Но достаточно было матери сказать мне снова подметать – и это был приказ, надо было немедленно бросаться исполнять его, – и я снова видела себя в этом грязном доме, который я мыла на карачках по приказу того, другого, грязной тряпкой и средством для мытья посуды. Я видела себя униженной и принуждаемой Золушкой, в условиях, которые никто себе не мог представить, и я не могла больше выносить ни приказов, ни принуждения. Короче говоря, я больше не могла признавать авторитарности.

Во всяком случае, раньше работа по хозяйству меня никогда не воодушевляла. Я была слишком маленькой и полагала, что мои старшие сестры должны взять на себя ее большую часть. Однако мать не слушала меня. Я действительно чувствовала себя в стороне от них обеих.

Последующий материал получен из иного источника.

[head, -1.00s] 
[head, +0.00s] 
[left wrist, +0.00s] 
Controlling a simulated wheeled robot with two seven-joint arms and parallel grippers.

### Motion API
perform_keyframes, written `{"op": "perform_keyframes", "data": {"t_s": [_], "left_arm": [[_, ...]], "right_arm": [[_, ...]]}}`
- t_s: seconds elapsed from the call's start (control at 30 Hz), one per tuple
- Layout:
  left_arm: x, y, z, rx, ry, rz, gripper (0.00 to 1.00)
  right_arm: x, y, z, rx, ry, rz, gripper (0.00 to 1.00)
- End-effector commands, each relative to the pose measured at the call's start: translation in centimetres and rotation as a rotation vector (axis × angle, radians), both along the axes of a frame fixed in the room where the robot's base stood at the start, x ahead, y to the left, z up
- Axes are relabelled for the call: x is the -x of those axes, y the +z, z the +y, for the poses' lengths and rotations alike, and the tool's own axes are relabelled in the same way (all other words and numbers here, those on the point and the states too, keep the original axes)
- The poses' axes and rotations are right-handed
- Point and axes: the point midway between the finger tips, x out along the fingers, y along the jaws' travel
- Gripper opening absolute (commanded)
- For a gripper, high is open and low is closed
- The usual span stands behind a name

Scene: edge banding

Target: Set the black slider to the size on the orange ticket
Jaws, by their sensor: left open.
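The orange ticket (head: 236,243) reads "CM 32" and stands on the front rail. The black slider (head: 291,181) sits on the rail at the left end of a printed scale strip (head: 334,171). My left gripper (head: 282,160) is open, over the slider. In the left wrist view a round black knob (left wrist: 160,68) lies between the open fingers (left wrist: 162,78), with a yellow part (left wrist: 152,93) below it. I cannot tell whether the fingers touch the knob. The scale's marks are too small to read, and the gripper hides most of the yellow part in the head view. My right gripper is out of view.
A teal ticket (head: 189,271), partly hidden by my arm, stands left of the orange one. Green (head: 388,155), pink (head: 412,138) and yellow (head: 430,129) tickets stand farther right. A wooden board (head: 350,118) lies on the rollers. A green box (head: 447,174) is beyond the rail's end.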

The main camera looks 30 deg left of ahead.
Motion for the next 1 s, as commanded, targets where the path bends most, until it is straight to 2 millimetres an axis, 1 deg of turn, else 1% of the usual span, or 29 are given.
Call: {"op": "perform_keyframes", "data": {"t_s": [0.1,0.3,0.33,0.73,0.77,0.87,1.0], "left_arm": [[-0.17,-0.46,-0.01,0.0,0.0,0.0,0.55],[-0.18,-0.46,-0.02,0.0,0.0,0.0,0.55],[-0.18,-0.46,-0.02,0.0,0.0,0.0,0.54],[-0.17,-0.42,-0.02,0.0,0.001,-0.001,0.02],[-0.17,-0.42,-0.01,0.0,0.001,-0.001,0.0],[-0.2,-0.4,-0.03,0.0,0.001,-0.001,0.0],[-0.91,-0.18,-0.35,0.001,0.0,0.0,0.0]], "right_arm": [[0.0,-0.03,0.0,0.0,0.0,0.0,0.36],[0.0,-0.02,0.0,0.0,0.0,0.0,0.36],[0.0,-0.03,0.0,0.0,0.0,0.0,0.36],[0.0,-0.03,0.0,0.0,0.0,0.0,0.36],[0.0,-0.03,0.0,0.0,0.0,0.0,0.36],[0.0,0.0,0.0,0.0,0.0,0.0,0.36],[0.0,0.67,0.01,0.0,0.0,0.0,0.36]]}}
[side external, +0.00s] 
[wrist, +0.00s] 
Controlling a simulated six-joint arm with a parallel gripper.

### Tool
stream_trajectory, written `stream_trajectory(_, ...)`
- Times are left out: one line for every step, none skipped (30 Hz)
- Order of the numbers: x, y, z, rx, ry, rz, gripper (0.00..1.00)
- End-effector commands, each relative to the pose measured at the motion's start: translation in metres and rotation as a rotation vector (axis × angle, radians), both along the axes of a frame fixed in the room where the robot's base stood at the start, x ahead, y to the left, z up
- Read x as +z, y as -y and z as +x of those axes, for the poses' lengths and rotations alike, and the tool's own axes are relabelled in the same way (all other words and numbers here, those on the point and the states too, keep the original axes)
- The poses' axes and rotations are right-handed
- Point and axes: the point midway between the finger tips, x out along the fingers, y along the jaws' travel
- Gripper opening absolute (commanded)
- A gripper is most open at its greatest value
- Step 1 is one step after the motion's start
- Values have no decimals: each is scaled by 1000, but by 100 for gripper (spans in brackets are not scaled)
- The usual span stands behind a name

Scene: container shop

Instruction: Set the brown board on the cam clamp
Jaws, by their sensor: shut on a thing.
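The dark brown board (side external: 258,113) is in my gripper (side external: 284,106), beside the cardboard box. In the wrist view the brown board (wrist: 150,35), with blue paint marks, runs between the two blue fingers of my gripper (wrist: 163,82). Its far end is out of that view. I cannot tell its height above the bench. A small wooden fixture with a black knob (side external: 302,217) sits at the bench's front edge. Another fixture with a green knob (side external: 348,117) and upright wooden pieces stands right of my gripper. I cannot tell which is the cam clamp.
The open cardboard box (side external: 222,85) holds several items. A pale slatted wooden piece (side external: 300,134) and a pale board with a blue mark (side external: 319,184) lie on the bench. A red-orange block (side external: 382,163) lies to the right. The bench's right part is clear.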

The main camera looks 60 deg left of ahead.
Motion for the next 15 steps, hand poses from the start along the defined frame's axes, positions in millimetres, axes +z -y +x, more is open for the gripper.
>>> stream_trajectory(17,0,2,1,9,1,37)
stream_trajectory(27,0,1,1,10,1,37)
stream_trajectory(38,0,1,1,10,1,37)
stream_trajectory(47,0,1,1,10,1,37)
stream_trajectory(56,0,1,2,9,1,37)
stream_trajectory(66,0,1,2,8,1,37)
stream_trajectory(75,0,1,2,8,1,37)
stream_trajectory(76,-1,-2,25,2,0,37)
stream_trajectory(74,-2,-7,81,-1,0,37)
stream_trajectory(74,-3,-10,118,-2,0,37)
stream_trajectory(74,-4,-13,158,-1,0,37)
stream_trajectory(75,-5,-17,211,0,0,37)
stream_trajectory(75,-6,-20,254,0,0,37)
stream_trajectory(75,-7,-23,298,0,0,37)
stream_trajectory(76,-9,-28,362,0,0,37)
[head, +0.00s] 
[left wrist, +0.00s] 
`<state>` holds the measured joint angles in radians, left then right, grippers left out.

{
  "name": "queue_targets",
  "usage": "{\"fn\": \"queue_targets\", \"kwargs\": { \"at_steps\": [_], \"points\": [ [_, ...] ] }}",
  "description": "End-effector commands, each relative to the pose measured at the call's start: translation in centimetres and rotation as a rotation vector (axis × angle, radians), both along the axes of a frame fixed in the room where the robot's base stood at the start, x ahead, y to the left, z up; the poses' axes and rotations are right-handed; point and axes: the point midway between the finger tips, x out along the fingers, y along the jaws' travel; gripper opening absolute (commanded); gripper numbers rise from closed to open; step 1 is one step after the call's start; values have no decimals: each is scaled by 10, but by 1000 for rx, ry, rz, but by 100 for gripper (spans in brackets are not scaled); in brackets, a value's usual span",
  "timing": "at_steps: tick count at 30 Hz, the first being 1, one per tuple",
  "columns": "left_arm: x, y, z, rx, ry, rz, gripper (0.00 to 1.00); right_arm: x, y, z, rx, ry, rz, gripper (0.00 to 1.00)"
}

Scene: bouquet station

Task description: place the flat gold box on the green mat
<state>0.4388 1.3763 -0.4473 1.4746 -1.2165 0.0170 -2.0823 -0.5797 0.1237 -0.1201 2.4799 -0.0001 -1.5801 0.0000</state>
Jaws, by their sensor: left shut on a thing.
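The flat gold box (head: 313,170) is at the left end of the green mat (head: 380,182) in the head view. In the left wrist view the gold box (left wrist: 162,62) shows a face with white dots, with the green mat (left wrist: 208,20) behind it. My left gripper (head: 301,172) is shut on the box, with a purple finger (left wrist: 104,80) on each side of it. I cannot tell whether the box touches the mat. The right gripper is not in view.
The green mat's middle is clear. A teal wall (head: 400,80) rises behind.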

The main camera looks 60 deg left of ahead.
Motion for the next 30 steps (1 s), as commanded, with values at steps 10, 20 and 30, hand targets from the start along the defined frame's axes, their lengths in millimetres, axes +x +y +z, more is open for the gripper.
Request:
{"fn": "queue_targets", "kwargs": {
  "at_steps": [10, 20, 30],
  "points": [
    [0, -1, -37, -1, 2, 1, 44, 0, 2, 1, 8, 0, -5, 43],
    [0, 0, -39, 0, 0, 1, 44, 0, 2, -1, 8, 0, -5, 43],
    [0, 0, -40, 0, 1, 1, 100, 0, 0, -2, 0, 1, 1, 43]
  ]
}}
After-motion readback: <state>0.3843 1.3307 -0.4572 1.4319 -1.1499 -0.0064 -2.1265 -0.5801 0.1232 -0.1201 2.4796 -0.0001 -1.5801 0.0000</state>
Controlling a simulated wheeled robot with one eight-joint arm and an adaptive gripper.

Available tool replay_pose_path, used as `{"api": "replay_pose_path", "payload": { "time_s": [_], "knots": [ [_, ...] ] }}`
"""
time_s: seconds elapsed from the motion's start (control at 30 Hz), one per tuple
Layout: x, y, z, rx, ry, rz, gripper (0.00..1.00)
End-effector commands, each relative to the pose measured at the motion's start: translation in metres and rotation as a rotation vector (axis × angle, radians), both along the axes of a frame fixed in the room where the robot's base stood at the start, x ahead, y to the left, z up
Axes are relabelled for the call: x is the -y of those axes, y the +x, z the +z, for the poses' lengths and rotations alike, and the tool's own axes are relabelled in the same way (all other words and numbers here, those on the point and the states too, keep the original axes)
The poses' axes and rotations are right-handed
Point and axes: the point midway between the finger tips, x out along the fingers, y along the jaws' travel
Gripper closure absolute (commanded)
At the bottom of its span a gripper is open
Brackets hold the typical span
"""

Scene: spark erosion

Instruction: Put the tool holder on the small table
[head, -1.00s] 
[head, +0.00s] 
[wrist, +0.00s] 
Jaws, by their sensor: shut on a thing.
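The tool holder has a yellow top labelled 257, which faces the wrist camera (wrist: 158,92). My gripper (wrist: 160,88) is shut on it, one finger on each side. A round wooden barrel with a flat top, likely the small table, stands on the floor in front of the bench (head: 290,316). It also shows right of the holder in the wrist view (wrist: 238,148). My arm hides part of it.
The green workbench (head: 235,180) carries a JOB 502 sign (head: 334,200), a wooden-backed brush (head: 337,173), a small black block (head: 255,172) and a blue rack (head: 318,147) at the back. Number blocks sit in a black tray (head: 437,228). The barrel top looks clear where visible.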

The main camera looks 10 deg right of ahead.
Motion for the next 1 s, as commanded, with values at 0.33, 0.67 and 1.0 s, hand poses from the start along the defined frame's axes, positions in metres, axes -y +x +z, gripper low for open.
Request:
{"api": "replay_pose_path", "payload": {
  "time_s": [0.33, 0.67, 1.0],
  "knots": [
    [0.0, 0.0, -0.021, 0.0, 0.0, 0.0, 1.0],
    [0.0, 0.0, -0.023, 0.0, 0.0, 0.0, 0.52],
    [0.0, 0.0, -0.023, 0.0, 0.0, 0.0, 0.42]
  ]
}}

Ребенком я играла в маленькие машинки, я каталась на роликах, на скейтборде, играла в футбол. Я ночевала в палатках с подружками. Я часто проводила время с отцом, у меня был свой собственный маленький садик. Я обожаю редиску… И там я могла уединиться: поиграть в своей избушке или пойти к подруге. Мысль о том, что моя мать не слушает меня, проходила быстро в то время, я веселилась, а возвращаясь домой, я немного дулась, как это умеют делать дети. А потом я обо всем забывала.

Но когда я оказалась взаперти у этого психопата, я вновь обдумывала все эти вещи. Глядя в свой табель, считая дни над моим классным календарем, я видела мать, слышала, как она вопрошает: «Ну и что это, опять ничего не делала по математике?» И опять ругань, опять упреки.